(SET PROBLEM) Lines before the one containing "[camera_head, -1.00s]" are excluded. Repeat that line and every line after it, exactly.

======== DATA SEGMENT

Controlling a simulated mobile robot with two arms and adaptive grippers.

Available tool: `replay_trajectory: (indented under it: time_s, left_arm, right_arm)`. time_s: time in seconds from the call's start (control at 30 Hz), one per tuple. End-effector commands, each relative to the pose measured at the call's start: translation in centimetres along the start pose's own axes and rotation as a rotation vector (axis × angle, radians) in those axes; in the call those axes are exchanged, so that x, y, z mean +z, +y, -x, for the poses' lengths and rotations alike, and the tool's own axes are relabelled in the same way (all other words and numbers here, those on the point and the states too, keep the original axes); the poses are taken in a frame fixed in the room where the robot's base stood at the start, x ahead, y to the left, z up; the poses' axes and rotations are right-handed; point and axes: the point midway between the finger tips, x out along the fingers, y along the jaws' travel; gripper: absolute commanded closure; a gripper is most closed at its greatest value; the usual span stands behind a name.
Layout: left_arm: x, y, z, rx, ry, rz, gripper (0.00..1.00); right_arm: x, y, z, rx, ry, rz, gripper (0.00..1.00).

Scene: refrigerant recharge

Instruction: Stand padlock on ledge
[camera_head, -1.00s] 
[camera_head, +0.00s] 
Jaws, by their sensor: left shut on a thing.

================

(WRITTEN SOLUTION)
[camera_head, -1.00s] 
[camera_head, +0.00s] 
Jaws, by their sensor: left shut on a thing.

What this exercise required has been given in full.